EXERCISE REQUIREMENTS> Search the listing below for the word "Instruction" and copy each line that holds it.

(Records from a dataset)
* Start *

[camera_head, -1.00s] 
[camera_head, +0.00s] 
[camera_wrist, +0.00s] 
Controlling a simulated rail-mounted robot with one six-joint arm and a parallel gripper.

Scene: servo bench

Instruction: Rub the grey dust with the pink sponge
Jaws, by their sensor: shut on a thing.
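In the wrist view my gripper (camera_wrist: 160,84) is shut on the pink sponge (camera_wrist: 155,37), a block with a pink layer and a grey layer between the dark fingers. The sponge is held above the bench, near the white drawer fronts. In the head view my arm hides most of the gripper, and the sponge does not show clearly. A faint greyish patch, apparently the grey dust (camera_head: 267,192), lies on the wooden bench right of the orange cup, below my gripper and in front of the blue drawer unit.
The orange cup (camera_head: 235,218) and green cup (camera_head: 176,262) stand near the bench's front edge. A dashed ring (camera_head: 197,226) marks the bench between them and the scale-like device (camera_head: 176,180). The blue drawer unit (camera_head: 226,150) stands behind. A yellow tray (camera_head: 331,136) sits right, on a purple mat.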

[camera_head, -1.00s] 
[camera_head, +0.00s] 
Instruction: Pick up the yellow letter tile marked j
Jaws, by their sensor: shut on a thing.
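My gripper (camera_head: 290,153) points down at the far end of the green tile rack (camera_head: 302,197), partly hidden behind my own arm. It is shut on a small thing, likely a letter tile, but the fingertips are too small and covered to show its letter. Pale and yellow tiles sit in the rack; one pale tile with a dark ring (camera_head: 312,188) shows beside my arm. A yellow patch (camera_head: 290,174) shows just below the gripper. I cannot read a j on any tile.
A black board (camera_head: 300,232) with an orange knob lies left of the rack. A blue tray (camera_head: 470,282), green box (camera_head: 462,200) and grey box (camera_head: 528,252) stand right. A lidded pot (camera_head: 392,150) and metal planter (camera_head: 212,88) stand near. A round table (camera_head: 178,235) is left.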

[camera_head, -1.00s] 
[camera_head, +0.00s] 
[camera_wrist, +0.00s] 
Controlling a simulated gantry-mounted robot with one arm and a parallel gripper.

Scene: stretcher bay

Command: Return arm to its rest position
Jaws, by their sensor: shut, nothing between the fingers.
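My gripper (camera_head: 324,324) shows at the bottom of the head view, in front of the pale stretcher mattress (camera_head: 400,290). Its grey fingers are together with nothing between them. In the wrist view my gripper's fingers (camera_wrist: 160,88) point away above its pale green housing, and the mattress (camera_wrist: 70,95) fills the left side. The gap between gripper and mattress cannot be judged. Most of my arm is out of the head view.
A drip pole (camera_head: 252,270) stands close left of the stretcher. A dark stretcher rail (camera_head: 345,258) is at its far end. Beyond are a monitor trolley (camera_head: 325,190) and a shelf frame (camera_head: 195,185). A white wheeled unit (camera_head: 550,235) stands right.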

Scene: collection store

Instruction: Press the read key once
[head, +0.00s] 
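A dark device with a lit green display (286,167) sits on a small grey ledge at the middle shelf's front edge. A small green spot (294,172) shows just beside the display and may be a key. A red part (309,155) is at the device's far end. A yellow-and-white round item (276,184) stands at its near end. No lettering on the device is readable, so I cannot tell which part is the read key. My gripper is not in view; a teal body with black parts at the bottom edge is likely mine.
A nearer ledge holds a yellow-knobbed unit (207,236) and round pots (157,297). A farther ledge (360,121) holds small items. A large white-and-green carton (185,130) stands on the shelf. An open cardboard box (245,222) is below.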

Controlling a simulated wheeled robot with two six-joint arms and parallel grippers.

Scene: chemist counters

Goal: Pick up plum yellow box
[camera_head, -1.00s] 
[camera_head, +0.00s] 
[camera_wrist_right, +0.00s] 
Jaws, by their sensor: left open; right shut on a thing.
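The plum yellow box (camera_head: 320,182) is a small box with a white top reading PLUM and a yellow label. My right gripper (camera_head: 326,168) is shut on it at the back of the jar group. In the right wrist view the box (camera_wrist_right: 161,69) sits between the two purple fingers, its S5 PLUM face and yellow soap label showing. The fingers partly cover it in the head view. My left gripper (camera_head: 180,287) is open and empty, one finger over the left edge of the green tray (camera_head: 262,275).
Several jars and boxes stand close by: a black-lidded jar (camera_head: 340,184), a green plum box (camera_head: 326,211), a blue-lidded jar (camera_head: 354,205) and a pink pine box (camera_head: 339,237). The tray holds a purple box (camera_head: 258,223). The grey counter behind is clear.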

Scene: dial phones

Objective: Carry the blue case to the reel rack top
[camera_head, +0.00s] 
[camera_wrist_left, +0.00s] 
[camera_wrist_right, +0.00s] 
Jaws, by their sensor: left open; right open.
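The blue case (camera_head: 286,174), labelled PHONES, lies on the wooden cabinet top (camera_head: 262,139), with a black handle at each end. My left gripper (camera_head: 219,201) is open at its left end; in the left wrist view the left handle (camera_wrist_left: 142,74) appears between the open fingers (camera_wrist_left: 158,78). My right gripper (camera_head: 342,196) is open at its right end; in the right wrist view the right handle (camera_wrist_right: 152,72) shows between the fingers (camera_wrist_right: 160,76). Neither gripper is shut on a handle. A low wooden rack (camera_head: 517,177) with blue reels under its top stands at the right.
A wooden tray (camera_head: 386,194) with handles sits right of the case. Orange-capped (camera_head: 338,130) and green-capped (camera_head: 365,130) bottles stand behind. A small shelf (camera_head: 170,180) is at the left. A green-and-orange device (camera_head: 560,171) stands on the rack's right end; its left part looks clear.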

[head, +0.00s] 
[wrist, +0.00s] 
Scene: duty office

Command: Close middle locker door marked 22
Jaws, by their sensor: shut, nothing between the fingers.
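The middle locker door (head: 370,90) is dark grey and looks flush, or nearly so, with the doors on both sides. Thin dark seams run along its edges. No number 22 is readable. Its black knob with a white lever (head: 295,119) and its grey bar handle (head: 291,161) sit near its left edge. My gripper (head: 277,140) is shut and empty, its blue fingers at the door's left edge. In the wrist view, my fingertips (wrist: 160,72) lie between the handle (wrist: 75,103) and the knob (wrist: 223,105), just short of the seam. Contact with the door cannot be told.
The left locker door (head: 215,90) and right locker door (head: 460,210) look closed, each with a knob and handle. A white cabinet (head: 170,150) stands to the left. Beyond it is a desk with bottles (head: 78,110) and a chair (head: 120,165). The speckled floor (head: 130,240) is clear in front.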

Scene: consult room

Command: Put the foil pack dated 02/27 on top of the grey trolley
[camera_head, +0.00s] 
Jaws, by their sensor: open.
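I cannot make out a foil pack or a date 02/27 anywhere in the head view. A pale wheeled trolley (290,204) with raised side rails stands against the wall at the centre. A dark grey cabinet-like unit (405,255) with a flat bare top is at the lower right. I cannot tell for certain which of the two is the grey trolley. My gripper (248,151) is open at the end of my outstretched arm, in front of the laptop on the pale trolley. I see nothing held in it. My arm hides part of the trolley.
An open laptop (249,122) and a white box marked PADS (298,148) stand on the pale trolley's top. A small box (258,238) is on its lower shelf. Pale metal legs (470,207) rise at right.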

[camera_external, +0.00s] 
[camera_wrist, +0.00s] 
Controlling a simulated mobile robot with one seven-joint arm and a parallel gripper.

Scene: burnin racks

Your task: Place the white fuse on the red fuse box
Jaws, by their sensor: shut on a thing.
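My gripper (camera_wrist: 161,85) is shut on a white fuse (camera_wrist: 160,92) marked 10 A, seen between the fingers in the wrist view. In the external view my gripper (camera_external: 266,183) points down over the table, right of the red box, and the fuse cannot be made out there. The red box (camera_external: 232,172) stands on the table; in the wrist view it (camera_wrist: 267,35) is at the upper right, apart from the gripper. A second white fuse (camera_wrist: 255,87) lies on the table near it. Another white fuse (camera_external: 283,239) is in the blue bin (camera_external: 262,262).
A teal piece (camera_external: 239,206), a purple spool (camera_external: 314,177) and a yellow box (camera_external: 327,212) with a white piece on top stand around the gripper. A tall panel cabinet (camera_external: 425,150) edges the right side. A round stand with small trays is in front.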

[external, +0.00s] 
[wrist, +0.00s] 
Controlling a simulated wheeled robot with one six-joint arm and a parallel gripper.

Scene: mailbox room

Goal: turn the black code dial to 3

* End *

ANSWER TO THIS EXERCISE>
Instruction: Rub the grey dust with the pink sponge
Instruction: Pick up the yellow letter tile marked j
Instruction: Press the read key once

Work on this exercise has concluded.